I feel guilty for feeling this way. I just want to spend time with him. I love my son but I am with JUST him 5 days a week. I look forward to Shane coming home during the week and actually having the weekend off. But between having to work on the room at his Dad's (which is completely justified and I'm not complaining) and he and Justin, I can't ever seem to get that time with him. I understand that he doesn't have that many friends down here and for him to "find himself" in my cousin, that's awesome. I'm all for it. But I just.. I don't know. Shane said it's jealousy. Which I can see where he gets that from but I see it more as frustration.

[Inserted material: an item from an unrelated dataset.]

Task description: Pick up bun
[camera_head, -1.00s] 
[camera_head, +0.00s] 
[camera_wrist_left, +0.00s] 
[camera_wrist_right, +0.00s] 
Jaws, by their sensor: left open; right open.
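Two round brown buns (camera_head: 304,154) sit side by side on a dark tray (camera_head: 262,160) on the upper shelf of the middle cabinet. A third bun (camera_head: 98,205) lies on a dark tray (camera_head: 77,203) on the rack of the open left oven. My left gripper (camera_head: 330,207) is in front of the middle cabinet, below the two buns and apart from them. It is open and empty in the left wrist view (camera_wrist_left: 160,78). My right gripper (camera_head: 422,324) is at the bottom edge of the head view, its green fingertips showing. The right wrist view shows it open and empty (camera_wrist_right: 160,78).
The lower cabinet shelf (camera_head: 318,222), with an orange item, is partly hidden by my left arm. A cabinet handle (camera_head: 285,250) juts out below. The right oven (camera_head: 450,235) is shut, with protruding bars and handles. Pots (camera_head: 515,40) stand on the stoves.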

Is it wrong to want to spend time with him? He is the only one working. He works 7:30-5:00 Monday through Friday, then comes home. Usually we have no money and therefore nothing to do, always stuck in the house but due to recent events that has changed... for now. So for the past year and a half he's been working 6 days a week and unpaid over time (until 3 months ago) and we've been scraping by, living check to check. He really had nothing to do to enjoy himself, and now he does. He and Justin have a lot in common. He enjoys have someone he can relate to. But I'm in the same boat. I have been stuck home with the baby, in the house, no change of environment. I want out too. I want to be able to spend time with my husband but at the same time he wants to enjoy himself too. I feel stuck. I want him to enjoy himself, but it's a my expense. And I feel bad for saying it that way because it seems like I'm being selfish. I want to be able to do what I do and be happy. I'm just not happy.

I came to the realization the other day that I always feel guilty for things wether or not they are my fault. It's how I grew up I think. Mom has a pride thing. She can't be wrong and when you're at her mercy it's either accept defeat or be punished for it. I've had plenty of both options and I think that's where my problem lies. With that being said it's hard to see my own problems from a third persons point of view and be able to tell if what I'm feeling is justified or selfish.

I'll leave today's events a that... night guys.